München. Zu viele Fragen sind noch unbeantwortet. Die Angehörigen der Opfer sehnen sich nach weiterer Aufklärung. Es geht darum, noch mehr Licht ins immer noch relativ große Dunkel zu bringen, das der NSU-Komplex hinterlassen hat. Der NSU-Prozess, der 2018 mit der Urteilsverkündung gegen die Hauptangeklagte Beate Zschäpe endete, konnte zwar weitere Details hinsichtlich der von der rechtsextremen Terrorgruppe begangenen Mordserie offenbaren. Doch aufgearbeitet scheint jenes abscheuliche Konglomerat aus Tötungsdelikten, Sprengstoffanschlägen, Raubüberfällen und Mordversuchen noch lange nicht.

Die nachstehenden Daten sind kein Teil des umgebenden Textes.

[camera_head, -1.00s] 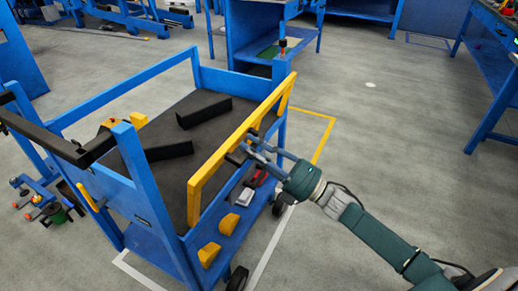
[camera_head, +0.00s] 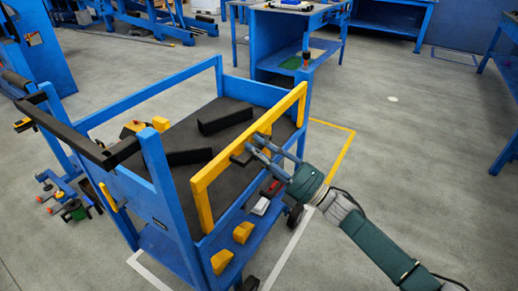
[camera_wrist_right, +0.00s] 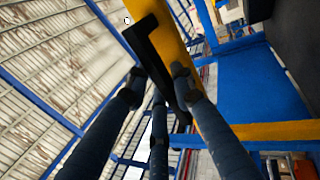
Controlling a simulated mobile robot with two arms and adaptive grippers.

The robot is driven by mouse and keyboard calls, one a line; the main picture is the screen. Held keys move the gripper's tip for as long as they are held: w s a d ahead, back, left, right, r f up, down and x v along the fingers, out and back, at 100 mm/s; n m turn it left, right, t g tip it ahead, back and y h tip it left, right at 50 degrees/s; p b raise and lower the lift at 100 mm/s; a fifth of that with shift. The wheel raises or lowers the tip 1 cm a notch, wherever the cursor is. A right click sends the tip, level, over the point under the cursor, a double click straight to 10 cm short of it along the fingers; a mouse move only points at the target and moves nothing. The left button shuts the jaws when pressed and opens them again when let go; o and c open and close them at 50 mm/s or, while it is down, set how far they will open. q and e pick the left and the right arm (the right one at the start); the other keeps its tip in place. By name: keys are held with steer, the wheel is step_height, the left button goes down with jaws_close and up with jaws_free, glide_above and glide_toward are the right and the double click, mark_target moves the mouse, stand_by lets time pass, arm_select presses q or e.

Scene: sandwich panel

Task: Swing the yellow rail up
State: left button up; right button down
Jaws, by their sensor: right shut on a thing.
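The yellow rail (camera_head: 236,146) runs along the right side of the blue cart (camera_head: 158,187). It stands above the cart's dark top, with its near leg reaching down to the cart's edge. My right gripper (camera_head: 256,150) comes in from the right at the middle of the rail. It is shut on the black handle (camera_head: 240,159) of the rail. In the right wrist view the fingers close around the black handle (camera_wrist_right: 150,55), and the yellow rail (camera_wrist_right: 178,45) passes just behind it. The fingers hide part of the handle. My left gripper does not show.
Two black blocks (camera_head: 225,120) lie on the cart's top. Yellow pieces (camera_head: 242,232) and a white item (camera_head: 261,206) sit on its lower shelf. A blue workbench (camera_head: 290,45) stands behind the cart. The floor to the right is clear.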

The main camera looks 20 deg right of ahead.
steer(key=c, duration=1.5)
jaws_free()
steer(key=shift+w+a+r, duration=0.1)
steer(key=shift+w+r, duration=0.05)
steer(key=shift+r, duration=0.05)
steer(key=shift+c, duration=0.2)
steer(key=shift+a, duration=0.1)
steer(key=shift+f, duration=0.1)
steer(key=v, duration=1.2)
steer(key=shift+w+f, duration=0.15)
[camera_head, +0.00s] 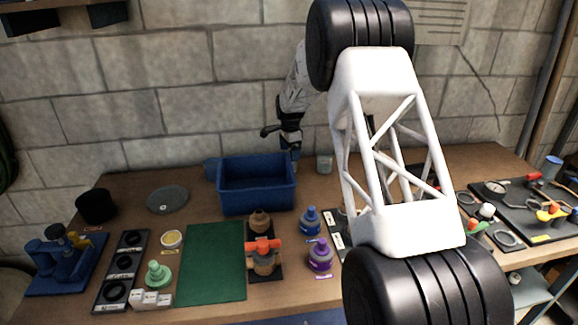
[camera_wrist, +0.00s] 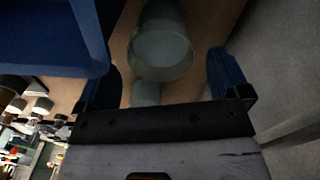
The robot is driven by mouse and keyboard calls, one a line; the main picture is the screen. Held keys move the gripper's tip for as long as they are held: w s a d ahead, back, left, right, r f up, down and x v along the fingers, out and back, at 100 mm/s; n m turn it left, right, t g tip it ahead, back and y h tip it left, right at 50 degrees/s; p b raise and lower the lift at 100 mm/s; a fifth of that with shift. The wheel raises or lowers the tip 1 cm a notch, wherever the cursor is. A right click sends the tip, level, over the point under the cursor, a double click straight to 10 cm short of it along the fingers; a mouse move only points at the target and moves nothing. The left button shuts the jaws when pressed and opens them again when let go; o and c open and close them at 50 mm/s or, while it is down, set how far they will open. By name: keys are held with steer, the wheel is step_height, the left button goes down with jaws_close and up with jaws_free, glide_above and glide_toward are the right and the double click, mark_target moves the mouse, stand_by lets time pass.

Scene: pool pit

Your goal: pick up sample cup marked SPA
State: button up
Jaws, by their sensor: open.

Seinen Teil zur Aufklärung beitragen will der in Zenting im Landkreis Freyung-Grafenau wohnhafte Grünen-Politiker Toni Schuberl. Er wurde zum Vorsitzenden des zweiten NSU-Ausschusses im Bayerischen Landtag ernannt. Als Jurist und rechtspolitischer Sprecher seiner Partei leitet er seit der konstituierenden Sitzung im Mai dieses Jahres das Gremium, das bis dato achtmal zusammenkam. Bis zu elf weitere Sitzungen sind in diesem Jahr noch geplant. Doch die Zeit drängt bereits, wie er dem Onlinemagazin da Hog’n gegenüber im Interview betont.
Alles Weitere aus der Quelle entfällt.